If not careful, you may be met eye to eye with the world’s most notorious terrorist, Osama bin Laden, while waiting for one of San Francisco’s Muni buses. The Muslim monster was not resurrected, but his face, along with an ominous quote of violence, is part of a citywide ad campaign taking aim at the term “jihad.”
Led by bloggers Pamela Geller and Robert Spencer of the American Freedom Defense Initiative, classified as a hate group by the Southern Poverty Law Center, the provocative placards suggest collective guilt on the part of the world’s 1.6 billion Muslims for acts of terrorism, and the ads are the latest manifestation of the duo’s desire to ignite a culture war along faith lines.
In recent months, Geller and Spencer have hung similarly unnecessary signage in metro stations across the country. In New York City, ferocious verses from the Quran were plopped alongside gory images of the twin towers crumbling into a sea of ash. The pair equated Muslims with “savages” and enemies of Israel in an ad campaign that hit San Francisco buses and Washington, D.C., transit stops last fall.
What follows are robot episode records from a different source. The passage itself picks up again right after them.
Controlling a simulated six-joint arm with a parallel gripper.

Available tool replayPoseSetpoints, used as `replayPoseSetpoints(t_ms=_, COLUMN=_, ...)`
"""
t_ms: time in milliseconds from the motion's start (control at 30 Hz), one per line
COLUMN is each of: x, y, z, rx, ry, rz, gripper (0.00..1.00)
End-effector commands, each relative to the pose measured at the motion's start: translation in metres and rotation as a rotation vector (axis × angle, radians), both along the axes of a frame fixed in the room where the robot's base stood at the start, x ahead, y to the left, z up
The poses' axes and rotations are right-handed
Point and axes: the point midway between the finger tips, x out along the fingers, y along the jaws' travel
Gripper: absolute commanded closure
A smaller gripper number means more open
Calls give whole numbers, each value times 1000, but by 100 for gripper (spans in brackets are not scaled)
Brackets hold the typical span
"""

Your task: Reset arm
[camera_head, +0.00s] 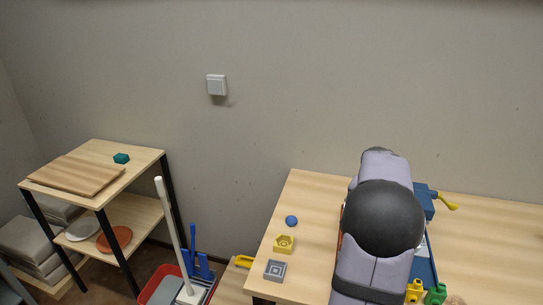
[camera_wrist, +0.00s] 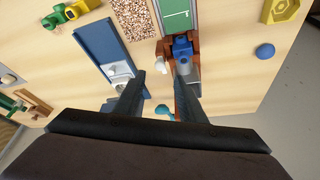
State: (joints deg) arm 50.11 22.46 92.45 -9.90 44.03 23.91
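My arm (camera_head: 380,220) reaches over the wooden table in the head view and hides its own gripper there. In the wrist view my gripper (camera_wrist: 160,78) points down at the table with its two dark fingers apart and nothing clearly held between them. Its right finger overlaps a reddish-brown holder with a blue piece (camera_wrist: 181,45) in it; I cannot tell whether they touch. The left finger overlaps the near end of a blue tray (camera_wrist: 98,42). A small teal piece (camera_wrist: 163,111) shows between the fingers, lower down.
A blue ball (camera_head: 291,221), a yellow block (camera_head: 284,244) and a grey block (camera_head: 275,270) lie left of my arm. A blue box with a yellow handle (camera_head: 424,198) and yellow and green pieces (camera_head: 414,291) lie right. The far right tabletop (camera_head: 500,240) is clear.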

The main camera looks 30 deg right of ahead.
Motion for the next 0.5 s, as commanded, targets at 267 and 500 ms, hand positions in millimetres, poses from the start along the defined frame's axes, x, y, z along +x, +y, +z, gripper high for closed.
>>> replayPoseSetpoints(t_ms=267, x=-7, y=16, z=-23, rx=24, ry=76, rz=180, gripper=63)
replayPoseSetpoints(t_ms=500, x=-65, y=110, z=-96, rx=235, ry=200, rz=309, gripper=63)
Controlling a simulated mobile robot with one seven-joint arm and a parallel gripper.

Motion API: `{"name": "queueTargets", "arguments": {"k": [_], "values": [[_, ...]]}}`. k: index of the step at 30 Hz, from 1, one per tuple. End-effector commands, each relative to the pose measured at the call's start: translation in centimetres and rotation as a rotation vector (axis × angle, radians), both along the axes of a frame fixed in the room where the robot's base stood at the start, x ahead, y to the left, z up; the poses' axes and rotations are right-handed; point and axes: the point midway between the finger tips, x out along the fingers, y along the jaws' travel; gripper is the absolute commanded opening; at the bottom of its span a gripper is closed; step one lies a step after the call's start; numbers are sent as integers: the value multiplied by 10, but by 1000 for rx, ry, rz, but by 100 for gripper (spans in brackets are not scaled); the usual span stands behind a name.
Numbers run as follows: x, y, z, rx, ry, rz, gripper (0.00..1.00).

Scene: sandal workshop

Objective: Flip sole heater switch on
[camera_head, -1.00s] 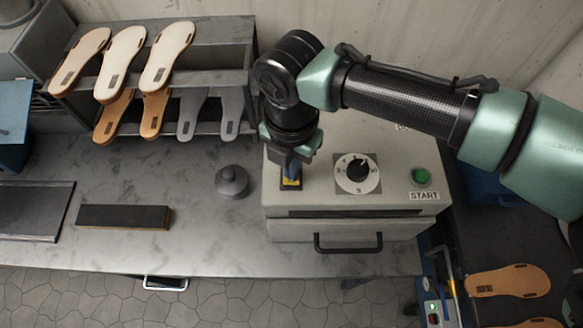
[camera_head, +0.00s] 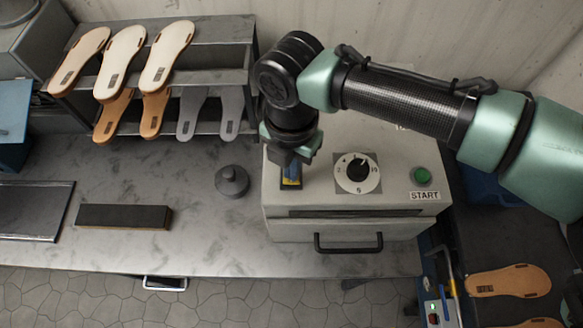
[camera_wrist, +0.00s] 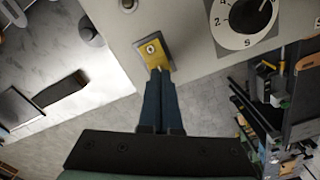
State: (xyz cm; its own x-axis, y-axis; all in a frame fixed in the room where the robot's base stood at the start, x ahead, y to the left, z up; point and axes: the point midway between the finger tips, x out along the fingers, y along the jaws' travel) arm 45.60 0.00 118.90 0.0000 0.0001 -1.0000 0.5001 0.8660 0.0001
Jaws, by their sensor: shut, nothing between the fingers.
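The sole heater (camera_head: 400,205) is a pale grey box on the bench with a dark front slot and a black handle. A yellow switch plate (camera_head: 291,182) sits at the left of its top. In the wrist view the plate (camera_wrist: 152,54) carries a small round metal toggle (camera_wrist: 151,47). I cannot tell which way the toggle is set. My gripper (camera_head: 291,172) is over the plate, pointing down. Its blue-grey fingers (camera_wrist: 158,72) are shut and empty, with tips at the plate's near edge, seemingly just short of the toggle. Contact is unclear.
A dial (camera_head: 358,172) and a green START button (camera_head: 421,177) lie right of the switch. A dark round knobbed object (camera_head: 232,182) stands left of the heater. A rack (camera_head: 215,80) of soles is behind; a dark block (camera_head: 124,216) lies on the bench.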

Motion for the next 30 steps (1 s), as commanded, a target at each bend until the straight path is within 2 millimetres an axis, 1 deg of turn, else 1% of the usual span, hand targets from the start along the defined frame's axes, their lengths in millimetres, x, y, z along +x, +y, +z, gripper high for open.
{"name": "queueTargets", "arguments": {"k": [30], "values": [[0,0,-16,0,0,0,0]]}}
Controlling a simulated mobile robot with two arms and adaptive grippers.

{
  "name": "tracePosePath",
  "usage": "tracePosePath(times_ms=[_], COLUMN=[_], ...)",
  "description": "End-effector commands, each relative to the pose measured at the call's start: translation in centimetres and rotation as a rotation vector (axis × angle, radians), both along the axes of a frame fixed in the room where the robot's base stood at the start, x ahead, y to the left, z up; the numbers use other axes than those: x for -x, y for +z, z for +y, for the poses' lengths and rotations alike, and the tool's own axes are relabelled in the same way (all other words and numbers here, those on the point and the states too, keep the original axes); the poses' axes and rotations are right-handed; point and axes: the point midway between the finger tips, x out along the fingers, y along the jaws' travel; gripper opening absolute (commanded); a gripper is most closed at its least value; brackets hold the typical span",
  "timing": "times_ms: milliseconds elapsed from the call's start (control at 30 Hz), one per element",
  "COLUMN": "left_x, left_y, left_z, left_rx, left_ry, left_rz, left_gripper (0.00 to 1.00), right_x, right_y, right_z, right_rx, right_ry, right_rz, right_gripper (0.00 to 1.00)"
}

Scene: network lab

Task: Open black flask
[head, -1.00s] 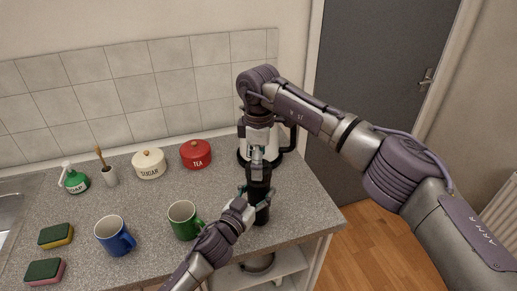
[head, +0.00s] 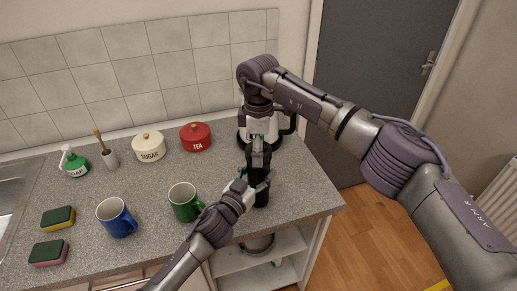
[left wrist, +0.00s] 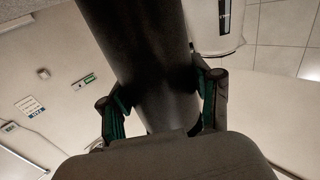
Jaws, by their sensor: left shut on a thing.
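The black flask (head: 262,197) stands upright near the right front edge of the counter, partly hidden by my grippers. My left gripper (head: 257,181) is shut around its body from the left front. In the left wrist view the flask (left wrist: 140,45) is a big dark cylinder between the two fingers of the left gripper (left wrist: 162,108). My right gripper (head: 259,150) points straight down at the flask's top. Its fingers overlap the top in the picture, so I cannot tell whether they grip it. The lid is hidden.
A green mug (head: 184,204) stands just left of my left gripper, with a blue mug (head: 116,219) beyond. A white kettle (head: 271,128) is close behind my right gripper. A red tea tin (head: 196,138) and cream sugar tin (head: 149,148) stand along the back.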

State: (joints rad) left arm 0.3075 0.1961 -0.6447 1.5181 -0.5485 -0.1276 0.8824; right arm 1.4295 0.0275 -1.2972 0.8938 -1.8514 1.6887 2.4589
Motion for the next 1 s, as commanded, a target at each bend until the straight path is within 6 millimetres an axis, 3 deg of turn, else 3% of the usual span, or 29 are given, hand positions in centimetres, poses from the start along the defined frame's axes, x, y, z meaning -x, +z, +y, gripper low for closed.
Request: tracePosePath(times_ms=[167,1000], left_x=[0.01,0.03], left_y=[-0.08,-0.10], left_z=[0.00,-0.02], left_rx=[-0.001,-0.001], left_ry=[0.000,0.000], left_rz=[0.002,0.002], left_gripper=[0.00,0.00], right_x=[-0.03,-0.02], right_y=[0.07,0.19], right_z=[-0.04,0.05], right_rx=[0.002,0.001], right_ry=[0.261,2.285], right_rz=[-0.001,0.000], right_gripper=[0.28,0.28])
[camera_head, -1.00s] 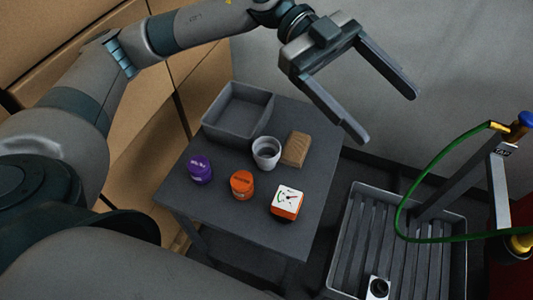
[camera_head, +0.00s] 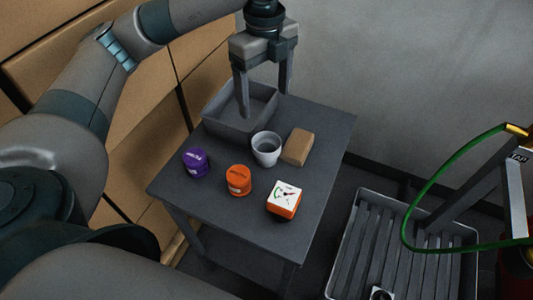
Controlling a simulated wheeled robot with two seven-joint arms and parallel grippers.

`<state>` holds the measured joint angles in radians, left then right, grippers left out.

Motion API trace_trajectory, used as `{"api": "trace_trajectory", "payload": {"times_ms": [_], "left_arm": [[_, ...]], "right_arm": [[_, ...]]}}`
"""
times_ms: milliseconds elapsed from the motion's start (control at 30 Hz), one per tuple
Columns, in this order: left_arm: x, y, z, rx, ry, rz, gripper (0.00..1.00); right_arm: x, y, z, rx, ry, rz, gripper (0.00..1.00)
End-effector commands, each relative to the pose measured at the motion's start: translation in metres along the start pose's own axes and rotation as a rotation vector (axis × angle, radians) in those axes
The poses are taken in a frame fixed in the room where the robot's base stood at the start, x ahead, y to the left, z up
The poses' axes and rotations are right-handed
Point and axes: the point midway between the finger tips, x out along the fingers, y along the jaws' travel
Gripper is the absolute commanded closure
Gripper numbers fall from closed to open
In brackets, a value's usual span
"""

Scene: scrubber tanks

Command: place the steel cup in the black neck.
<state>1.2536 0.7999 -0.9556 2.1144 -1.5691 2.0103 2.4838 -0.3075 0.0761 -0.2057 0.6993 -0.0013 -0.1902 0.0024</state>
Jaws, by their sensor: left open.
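A pale grey cup (camera_head: 266,150), which looks like the steel cup, stands upright and open-topped on the dark table. My left gripper (camera_head: 264,104) is open and empty, pointing down above the back of the table. Its fingers are behind the cup in the picture, over the right part of the grey bin, and apart from the cup. A small pale piece with a dark round opening (camera_head: 381,293) shows at the bottom edge, in the slatted tray; it may be the black neck, but it is mostly cut off. My right gripper is not in view.
The table (camera_head: 235,209) also holds a grey bin (camera_head: 218,124), a brown block (camera_head: 297,146), a purple lidded jar (camera_head: 195,163), an orange jar (camera_head: 238,180) and an orange-white gauge box (camera_head: 284,200). The slatted tray (camera_head: 470,238) stands right, below a green hose (camera_head: 433,186).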

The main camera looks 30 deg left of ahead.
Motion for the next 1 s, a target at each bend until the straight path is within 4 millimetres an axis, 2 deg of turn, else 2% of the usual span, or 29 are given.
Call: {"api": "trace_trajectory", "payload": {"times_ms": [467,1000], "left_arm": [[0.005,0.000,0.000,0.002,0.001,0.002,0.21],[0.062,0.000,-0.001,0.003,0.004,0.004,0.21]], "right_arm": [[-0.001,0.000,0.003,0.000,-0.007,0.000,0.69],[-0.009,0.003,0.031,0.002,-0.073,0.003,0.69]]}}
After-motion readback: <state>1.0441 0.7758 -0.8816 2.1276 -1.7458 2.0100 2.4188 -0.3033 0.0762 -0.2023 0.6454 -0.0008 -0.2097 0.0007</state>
This newest batch of in-your-face activism taunts a positive campaign to reclaim the term “jihad” from extremists on both sides whose narrow interpretations of the concept fuel misunderstanding and hatred.
Geller and Spencer claim to be “freedom fighters” and see themselves as bulwarks on the front line of a battle between liberty and tyranny. (Ironically, bin Laden viewed himself in precisely the same way.) But how their imbalanced messages, flying by on the sides of city transportation, promote a freer, more equitable world is not exactly clear.
Also unclear is why, in their supposed quest to save humanity, they are linked to some of the very people who seem to want to destroy it: They have teamed up with a rowdy U.K. street movement, the English Defence League, whose members have threatened Muslims with violence and assaulted police officers; they inspired the Norwegian terrorist Anders Breivik, who cited their work extensively before he killed 77 people whom he blamed for the “Islamization” of Europe; and they have raised money for the producer of “Innocence of Muslims,” the film posted on YouTube that intentionally antagonized followers of the Islamic faith by disparaging the Prophet Muhammad.
These bus advertisements, though surely protected by free speech, are not advancing the cause of liberty. They are destroying it. Geller, Spencer and the terrorists whose images and quotes appear on the buses all insist on the same severe definition of “jihad.” The similarity in their understanding is telling. In each of their quests to save the world, whether through acts of terrorism or propaganda, they are making a peaceful future more difficult to imagine.
Nathan Lean is the editor-in-chief of Aslan Media and the author of three books, including the award-winning “The Islamophobia Industry: How the Right Manufactures Fear of Muslims.” He lives in Washington, D.C.